The degree to which Brahms' personal experience is embedded in the concerto is hard to gauge since several other factors also influenced the musical expression of the piece. The epic mood links the work explicitly to the tradition of the Beethoven symphony that Brahms sought to emulate. The finale of the concerto, for example, is clearly modeled on the last movement of Beethoven's third piano concerto, while the concerto's key of D minor is the same as both Beethoven's Ninth Symphony and Mozart's dramatic Piano Concerto No. 20.
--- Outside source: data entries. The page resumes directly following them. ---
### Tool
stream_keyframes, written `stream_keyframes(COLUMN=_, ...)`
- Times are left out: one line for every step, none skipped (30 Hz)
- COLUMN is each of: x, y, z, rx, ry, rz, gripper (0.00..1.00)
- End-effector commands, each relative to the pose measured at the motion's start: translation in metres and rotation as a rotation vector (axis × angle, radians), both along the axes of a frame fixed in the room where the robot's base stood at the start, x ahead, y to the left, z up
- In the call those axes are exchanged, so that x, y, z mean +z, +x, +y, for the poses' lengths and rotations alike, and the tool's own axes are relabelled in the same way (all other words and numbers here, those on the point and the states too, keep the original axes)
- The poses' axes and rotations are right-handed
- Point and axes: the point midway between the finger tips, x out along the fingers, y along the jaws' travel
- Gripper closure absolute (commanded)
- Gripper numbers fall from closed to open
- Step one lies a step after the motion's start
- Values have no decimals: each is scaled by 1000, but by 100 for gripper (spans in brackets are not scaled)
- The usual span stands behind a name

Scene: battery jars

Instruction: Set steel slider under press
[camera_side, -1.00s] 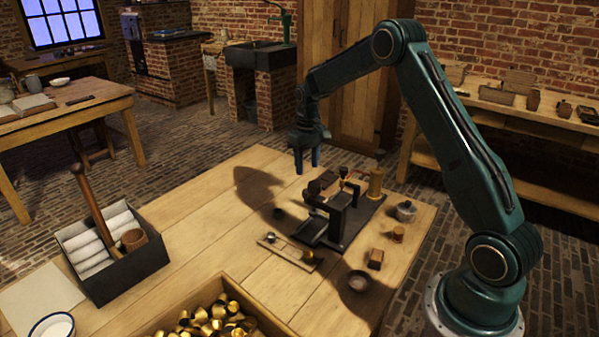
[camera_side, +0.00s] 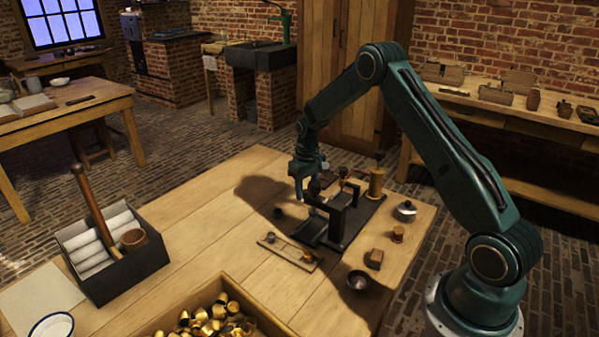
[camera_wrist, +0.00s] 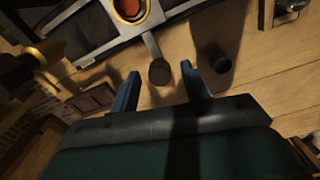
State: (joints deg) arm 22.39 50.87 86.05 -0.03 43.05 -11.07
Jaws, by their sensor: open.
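The dark press (camera_side: 338,216) stands on a dark base plate near the middle of the table; in the wrist view part of its metalwork shows at the top (camera_wrist: 90,32). A grey steel bar (camera_wrist: 152,46), seemingly the slider, runs from there toward me and ends in a dark round knob (camera_wrist: 160,72). An orange disc in a brass ring (camera_wrist: 130,9) lies at its far end. My gripper (camera_side: 304,190) is low at the press's left, fingers down and open. In the wrist view its blue fingertips (camera_wrist: 160,71) appear on either side of the knob; contact cannot be told.
A brass cylinder (camera_side: 376,182) rises behind the press. A wooden strip (camera_side: 272,245) and a crate of brass cups (camera_side: 165,322) are in front.

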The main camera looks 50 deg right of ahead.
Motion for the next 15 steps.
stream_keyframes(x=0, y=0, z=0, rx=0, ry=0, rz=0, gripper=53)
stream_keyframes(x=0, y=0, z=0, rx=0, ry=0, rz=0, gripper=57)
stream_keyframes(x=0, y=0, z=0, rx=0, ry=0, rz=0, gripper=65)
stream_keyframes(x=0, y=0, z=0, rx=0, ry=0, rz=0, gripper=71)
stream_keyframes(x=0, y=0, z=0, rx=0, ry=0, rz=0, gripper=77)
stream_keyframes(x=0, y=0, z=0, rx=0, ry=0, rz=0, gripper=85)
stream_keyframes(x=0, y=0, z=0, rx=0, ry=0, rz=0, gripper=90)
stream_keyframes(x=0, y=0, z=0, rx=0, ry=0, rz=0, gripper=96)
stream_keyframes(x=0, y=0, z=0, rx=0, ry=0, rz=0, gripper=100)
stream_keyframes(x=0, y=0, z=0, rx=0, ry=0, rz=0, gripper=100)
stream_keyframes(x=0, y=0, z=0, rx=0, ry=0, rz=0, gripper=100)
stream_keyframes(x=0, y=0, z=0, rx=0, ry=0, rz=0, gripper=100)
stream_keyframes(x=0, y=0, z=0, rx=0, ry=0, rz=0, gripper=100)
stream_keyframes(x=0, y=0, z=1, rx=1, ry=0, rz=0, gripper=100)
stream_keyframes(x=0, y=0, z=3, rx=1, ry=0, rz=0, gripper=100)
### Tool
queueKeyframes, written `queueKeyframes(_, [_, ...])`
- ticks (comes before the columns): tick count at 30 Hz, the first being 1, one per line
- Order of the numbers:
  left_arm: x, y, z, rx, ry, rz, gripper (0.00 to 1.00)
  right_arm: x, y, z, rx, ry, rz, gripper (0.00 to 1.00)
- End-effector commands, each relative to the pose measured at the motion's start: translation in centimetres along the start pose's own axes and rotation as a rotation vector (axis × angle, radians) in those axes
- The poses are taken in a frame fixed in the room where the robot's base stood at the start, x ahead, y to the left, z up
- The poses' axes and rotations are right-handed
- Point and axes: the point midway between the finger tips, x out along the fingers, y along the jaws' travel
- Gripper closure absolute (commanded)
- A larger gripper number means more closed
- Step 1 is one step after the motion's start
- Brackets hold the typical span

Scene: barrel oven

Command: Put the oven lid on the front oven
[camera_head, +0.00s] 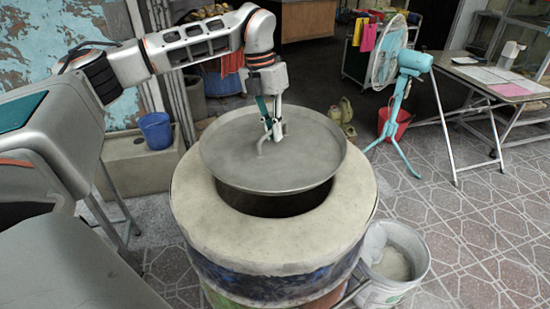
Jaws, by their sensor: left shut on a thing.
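The oven lid (307,160) is a round grey metal disc with a raised rim and a bent handle in its middle. My left gripper (271,133) is shut on the lid's handle from above. The lid is over the front oven (225,226), a barrel with a thick pale ring top. The lid sits toward the back of the ring, and a dark crescent of the opening (270,203) shows at the front. I cannot tell whether the lid touches the ring. My right gripper is not in view.
A white bucket (412,265) stands against the oven's right side. A grey surface (75,260) is at the lower left. A blue bucket (156,130) sits on a ledge behind left. A turquoise fan (395,90) and a table (490,85) are at the right, with open tiled floor before them.

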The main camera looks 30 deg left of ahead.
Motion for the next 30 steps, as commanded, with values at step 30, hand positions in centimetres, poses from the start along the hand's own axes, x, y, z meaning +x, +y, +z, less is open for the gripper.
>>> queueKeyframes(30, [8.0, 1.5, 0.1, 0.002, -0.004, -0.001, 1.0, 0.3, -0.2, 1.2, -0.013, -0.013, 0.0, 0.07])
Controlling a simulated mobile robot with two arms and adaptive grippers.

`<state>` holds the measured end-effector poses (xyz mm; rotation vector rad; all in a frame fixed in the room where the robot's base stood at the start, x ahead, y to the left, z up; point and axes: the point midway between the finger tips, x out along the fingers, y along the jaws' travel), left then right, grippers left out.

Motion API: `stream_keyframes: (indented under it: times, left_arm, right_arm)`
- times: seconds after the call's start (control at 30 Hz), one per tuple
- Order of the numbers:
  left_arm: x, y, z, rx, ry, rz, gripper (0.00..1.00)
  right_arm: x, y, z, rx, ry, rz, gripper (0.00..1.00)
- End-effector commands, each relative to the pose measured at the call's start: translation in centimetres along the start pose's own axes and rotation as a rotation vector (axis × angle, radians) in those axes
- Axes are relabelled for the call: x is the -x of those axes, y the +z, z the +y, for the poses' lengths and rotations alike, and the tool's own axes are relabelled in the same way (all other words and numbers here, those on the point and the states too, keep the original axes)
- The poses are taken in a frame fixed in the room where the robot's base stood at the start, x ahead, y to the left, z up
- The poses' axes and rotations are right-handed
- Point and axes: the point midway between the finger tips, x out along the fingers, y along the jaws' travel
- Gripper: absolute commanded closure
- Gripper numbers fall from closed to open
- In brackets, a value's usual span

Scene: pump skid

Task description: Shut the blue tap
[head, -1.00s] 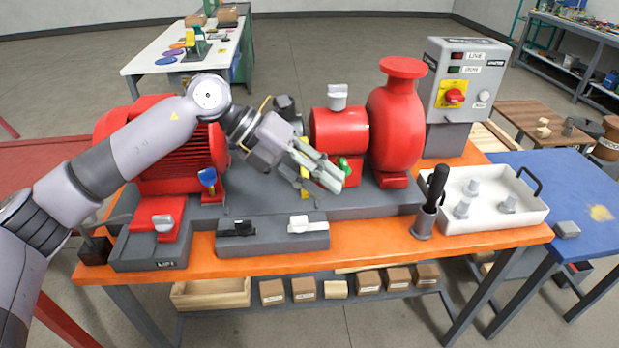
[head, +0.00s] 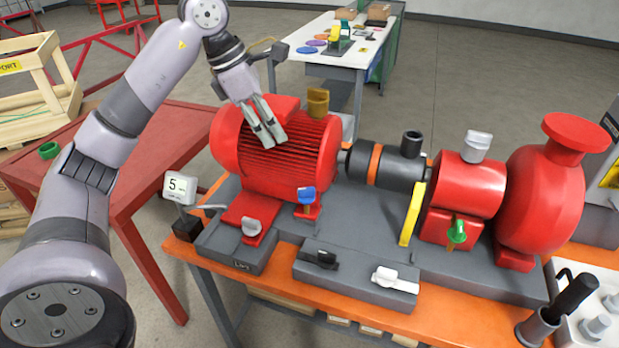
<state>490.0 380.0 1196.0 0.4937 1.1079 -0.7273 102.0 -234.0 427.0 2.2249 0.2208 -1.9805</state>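The blue tap (head: 306,196) is a small blue handle on a red fitting, at the front right foot of the red ribbed motor (head: 285,160). Nothing covers it in the head view. My left gripper (head: 273,141) points downward in front of the motor's ribbed body in the picture, above and to the left of the tap. It is apart from the tap, with nothing seen between its fingers. The two fingers lie close together, and I cannot tell whether they are shut. My right gripper is out of view.
A grey tap (head: 251,227), a black handle (head: 321,259), a white handle (head: 393,280) and a green tap (head: 457,231) are nearby. A yellow-brown knob (head: 318,101) tops the motor. A display reading 5 (head: 180,188) stands left. A yellow guard (head: 411,214) rises right.

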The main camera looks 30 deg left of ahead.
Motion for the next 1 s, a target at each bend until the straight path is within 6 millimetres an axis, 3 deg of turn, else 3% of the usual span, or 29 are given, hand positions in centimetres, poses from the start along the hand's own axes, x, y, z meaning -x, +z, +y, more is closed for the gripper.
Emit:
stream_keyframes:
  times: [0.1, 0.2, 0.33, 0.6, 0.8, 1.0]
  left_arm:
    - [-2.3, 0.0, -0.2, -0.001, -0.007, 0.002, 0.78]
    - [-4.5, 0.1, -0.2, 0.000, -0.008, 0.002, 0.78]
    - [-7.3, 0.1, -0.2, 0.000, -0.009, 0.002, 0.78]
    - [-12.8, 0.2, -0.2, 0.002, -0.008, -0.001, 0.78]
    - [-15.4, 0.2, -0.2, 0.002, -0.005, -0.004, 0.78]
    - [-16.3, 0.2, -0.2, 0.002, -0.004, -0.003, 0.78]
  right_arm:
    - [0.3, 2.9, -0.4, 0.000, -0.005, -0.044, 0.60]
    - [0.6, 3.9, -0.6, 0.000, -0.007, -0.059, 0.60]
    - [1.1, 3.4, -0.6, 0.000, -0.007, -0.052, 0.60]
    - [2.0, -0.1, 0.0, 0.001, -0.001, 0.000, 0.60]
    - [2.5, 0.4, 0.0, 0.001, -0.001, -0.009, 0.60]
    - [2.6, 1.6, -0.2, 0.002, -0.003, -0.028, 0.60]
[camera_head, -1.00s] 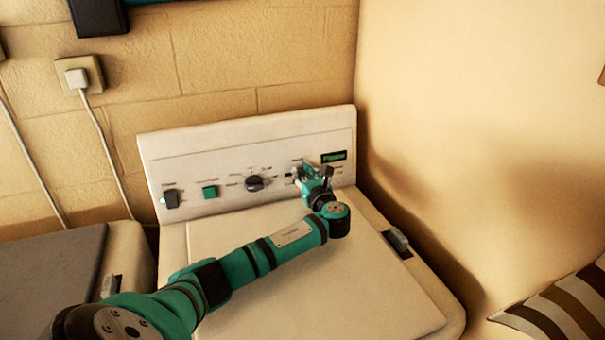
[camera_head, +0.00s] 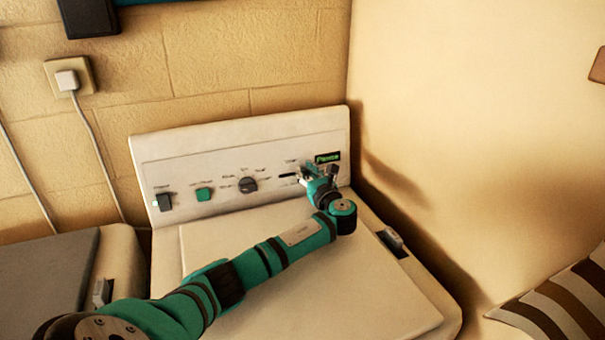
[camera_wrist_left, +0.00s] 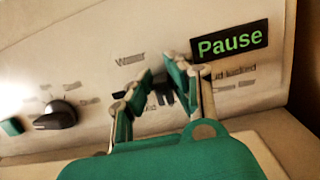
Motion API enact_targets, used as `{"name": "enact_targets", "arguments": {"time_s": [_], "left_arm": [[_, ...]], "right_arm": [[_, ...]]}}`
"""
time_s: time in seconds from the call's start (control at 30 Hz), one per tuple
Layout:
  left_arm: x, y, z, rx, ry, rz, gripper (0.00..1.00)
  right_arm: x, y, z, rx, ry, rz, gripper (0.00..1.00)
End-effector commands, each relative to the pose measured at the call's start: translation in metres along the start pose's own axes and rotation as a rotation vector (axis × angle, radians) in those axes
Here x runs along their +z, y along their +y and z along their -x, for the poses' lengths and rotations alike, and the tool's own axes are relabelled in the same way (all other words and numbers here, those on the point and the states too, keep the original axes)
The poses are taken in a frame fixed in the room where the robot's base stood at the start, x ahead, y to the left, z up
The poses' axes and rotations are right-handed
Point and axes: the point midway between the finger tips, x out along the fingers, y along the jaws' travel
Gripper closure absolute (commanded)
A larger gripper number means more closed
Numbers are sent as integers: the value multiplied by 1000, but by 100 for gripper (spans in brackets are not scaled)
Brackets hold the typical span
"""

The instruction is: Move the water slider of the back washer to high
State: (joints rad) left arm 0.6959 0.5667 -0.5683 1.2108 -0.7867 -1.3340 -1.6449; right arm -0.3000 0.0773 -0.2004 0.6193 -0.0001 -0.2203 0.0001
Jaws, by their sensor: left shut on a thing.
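The white washer (camera_head: 345,285) stands against the wall, with a raised control panel (camera_head: 225,140) at its back. My left gripper (camera_head: 312,172) is at the right part of the panel, just left of and below the green-lit display (camera_head: 327,157) reading "Pause". The gripper is shut on the dark water slider (camera_wrist_left: 166,98), under the "Water" label in the left wrist view; its fingers partly hide the knob. The dark slider slot (camera_head: 288,175) shows left of the fingers. My right gripper is not in view.
A dark rotary knob (camera_head: 247,185), a green button (camera_head: 204,194) and a dark switch (camera_head: 164,202) sit left on the panel. A second machine (camera_head: 45,275) stands at the left. A wall (camera_head: 450,150) closes off the right side.

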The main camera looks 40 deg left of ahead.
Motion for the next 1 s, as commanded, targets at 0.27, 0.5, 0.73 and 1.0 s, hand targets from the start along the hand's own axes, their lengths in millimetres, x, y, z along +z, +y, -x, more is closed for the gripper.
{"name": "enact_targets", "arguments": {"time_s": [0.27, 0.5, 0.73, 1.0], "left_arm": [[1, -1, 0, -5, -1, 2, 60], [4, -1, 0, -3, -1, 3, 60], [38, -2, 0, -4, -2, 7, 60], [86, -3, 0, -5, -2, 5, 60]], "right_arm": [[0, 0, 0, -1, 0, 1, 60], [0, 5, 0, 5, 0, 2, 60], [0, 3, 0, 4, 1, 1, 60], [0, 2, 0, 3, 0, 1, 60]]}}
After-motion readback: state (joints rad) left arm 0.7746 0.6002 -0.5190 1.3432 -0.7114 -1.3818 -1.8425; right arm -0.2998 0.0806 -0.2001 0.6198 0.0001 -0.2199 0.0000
Symphonic and chamber techniques
The work reflects Brahms' effort to combine the piano with the orchestra as equal partners, unlike earlier classical concertos, where the orchestra effectively accompanied the pianist. Even for the young Brahms, the concerto-as-showpiece had little appeal. Instead, he enlisted both orchestra and soloist in the service of the musical ideas; technically difficult passages in the concerto are never gratuitous, but extend and develop the thematic material. Such an approach is thoroughly in keeping with Brahms' artistic temperament, but also reflects the concerto's symphonic origins and ambitions. His effort drew on both chamber music techniques and the pre-classical Baroque concerto grosso, an approach that later was fully realized in Brahms' Second Piano Concerto. This first concerto also demonstrates Brahms' particular interest in scoring for the timpani and the horn, both of whose parts are notoriously difficult, with the timpani playing repeated notes for extended periods of time and the horn part being difficult for its many prominent usages with or without the piano.
Although a work of Brahms' youth, this concerto is a mature work that points forward to his later concertos and his First Symphony. Most notable are its scale and grandeur, as well as the thrilling technical difficulties it presents. As time passed, the work grew in popularity until it was recognized as a masterpiece.